You don’t look back. You just do your business. You don’t need to bribe the judges or do something ridiculous, if you know that the law will apply and you will be adequately compensated immediately, just concentrate on what you are doing. By that assurance, the economy keeps growing. It is good for the foreigner and good for the nation. So, it is not difficult at all. I spent time studying some of these things, but I know that people who are professionals know it, but for some strange reasons, nobody thinks that way. It doesn’t cost the government anything, the amount of money they are losing through corruption will employ people in the ministries. You will be happy to earn a living wage and retire. Normally, if you retire to your village in a bungalow and there is law and order, and peace, you will be happier.

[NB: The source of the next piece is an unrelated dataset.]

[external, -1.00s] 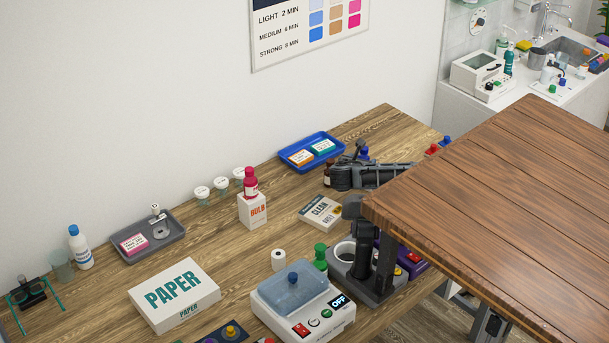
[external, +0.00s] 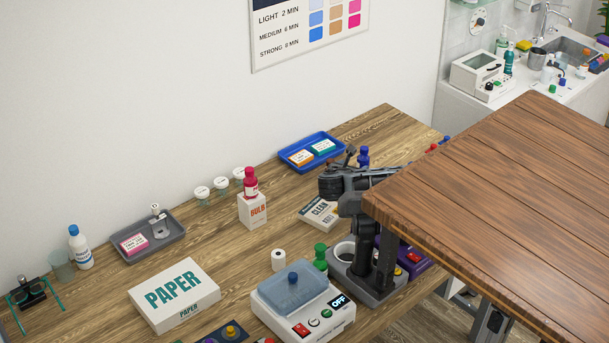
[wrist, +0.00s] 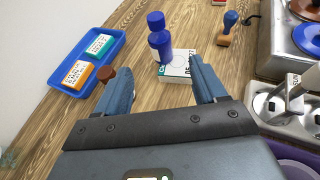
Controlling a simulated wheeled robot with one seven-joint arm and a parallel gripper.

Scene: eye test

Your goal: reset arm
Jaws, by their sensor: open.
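My gripper (external: 388,177) is at the end of my dark arm, above the wooden workbench (external: 225,250), partly hidden by the brown table top in the external view. In the wrist view my gripper (wrist: 160,78) has its two blue-grey fingers spread wide, with nothing held between them. A blue bottle (wrist: 158,40) and a white box (wrist: 178,66) show beyond the fingertips. The same blue bottle (external: 364,157) stands behind my arm in the external view. A brown cap (wrist: 107,74) shows just beyond the left finger.
A blue tray (external: 285,157) with an orange and a teal box lies behind my arm. The "CLEAN" box (external: 318,213) lies just below it. The brown table top (external: 490,220) fills the right foreground.

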Are you saying earning living wage will address corruption in the civil service? 
Yes, it will. If a civil servant knows that he earns enough money to justify what he does, he will be happy. In any event, if he does something funny, others won’t accept it and he will get into trouble. Nobody wants to go to jail. But because everybody is doing it, nobody reports the other. 

There used to be wages commission in Nigeria, are they still functioning? 
It goes without saying that they are not functioning, or if people are still there, they are not doing what they’re supposed to do. If they’re doing their jobs, like I said, the national office of statistics will not find it difficult at all to get everybody to earn a living wage.
I believe the quarrel going on is the fear that the CBN governor is going to fix the currency problem, but corrupt politicians, retired public servants, retired generals and top guns in NNPC are resisting it. 

The bottom line is that the CBN cannot go along with it because those who stored billions of dollars overseas were too fast.  You need a leader who is strong willed to be able to do it. Immediately you do it, you will have a strong currency, you can now use it to achieve purpose. It is not a very difficult thing to do or calculate.